Lamb Keema Curry with Garlic Naan

By MiNDFOOD

Lamb Keema Curry with Garlic Naan

Indulge in the rich flavors of our Lamb Keema Curry paired perfectly with fragrant Garlic Naan.

Lamb Keema Curry with Garlic Naan

Serves 4-6

Ingredients:

2 tbsp vegetable oil or ghee

1 large onion, finely diced

4 garlic cloves, finely chopped

2 tbsp grated ginger

2 long green chillies, deseeded and chopped

11⁄2 tbsp ground coriander

1 tbsp ground cumin

2 tsp ground turmeric

11⁄2 tbsp garam masala

750g lamb mince

400g tomato puree

1 cup frozen peas, defrosted, slightly squashed

Turmeric, to garnish

Plain Greek yogurt, to serve

Garlic Naan (makes 8)

3 cups bread flour, plus extra, to dust

2 tsp dried yeast

11⁄2 tsp cooking salt

1 tsp caster sugar

3⁄4 cup of warm water

3 garlic cloves, crushed

1⁄3 cup plain Greek yoghurt

Melted ghee or butter, to cook

Method:

To make garlic naan, combine flour, dried yeast, salt and sugar in a large bowl. In a jug, mix warm water with garlic and yoghurt. Make a well in the centre of the flour mixture, then pour in yoghurt mixture. Mix until a dough forms.

On a floured bench top, knead for 5-6 minutes. Place dough into a lightly oiled bowl, cover with plastic wrap and allow to prove for 1 hour or until dough has doubled.

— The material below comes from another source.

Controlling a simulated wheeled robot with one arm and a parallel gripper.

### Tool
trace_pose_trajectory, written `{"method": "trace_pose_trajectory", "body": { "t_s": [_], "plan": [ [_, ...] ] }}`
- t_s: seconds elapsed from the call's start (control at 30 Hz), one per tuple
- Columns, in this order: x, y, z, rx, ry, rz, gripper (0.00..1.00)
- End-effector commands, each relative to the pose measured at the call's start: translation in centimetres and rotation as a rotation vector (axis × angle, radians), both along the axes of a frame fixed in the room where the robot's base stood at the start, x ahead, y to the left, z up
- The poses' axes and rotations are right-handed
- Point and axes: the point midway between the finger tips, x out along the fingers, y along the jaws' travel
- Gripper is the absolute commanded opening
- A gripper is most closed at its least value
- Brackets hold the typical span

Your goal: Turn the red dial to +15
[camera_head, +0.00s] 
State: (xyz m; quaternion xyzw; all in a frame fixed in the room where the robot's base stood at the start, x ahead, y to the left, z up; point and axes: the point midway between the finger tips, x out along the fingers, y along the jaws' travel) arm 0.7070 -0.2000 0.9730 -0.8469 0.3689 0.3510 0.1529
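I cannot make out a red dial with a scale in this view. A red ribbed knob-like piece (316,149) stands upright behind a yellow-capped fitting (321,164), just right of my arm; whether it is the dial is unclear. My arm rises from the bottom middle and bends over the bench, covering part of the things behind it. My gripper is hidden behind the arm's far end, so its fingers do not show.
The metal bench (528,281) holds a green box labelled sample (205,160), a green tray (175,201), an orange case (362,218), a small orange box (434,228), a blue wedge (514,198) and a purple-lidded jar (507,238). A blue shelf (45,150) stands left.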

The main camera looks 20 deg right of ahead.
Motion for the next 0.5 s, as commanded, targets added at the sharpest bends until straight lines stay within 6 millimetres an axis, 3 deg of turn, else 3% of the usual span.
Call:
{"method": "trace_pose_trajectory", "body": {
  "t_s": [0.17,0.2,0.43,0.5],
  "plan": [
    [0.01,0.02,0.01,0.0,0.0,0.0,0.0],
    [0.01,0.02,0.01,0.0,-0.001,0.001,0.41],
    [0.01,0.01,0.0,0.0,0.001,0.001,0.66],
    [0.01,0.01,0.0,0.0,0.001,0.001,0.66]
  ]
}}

Meanwhile, heat oil in a large frying pan over a medium heat. Cook onion, garlic, ginger and chilli for 2-3 minutes, then add spices and cook for a further 1-2 minutes or until fragrant.

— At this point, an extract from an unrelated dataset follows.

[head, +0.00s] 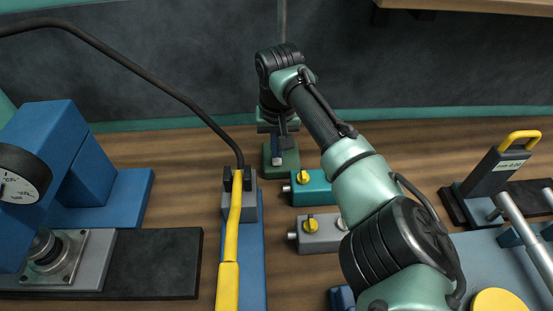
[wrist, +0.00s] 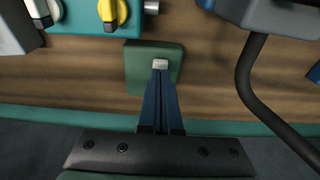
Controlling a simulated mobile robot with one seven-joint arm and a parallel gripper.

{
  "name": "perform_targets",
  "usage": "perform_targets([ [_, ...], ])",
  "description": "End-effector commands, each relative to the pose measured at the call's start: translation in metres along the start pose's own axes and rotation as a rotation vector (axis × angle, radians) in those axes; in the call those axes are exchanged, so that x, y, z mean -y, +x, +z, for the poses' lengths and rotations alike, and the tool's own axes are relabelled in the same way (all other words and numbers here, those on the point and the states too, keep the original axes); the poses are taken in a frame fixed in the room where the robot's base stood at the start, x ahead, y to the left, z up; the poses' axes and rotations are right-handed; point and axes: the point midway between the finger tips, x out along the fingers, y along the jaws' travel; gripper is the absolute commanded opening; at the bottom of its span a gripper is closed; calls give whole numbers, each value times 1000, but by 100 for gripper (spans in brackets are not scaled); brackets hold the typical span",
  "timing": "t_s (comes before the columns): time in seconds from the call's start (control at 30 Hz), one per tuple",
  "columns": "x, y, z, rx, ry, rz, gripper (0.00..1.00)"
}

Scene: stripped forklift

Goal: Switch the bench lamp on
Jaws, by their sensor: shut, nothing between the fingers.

Add lamb mince, breaking up clumps with the back of a wooden spoon. Cook for 4-5 minutes or until browned. Add tomato puree, then reduce heat and simmer for 15-20 minutes or until thick. Add peas and cook for a further 2 minutes or until heated through. Season with salt and freshly ground pepper.

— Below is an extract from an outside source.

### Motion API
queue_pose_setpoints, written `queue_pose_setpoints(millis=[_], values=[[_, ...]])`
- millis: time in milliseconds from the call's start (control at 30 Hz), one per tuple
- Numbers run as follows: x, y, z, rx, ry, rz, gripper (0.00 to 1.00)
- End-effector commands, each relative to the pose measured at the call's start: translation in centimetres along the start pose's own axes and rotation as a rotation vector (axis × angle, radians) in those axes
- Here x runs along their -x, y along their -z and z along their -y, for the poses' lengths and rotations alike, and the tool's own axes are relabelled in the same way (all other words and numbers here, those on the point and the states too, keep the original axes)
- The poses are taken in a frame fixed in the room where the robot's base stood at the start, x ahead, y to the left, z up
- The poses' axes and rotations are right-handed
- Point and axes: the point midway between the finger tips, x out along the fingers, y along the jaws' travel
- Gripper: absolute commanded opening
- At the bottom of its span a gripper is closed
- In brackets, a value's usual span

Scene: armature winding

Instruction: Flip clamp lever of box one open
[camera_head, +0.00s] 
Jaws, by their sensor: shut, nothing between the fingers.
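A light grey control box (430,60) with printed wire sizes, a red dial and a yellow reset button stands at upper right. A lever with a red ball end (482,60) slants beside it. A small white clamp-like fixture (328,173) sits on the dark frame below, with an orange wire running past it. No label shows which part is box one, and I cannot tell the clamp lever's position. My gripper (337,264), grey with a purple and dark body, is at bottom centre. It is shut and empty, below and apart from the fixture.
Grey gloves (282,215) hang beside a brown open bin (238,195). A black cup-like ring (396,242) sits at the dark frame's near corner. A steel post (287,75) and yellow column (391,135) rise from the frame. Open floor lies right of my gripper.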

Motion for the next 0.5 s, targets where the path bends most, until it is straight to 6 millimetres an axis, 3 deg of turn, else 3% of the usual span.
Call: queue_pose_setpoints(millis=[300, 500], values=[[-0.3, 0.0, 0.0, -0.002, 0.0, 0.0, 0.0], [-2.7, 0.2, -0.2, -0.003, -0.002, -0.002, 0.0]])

Meanwhile, divide dough into 8 portions. On a lightly floured bench top, roll into oval shapes, measuring approximately 20cm x 12cm in size and 2mm thick.

Heat a frying pan over a medium heat. Brush bread with melted ghee and cook for 3 minutes, each side, or until browned and puffed.

Serve curry with garlic naan. Sprinkle with turmeric. Serve with plain Greek yoghurt and cucumber.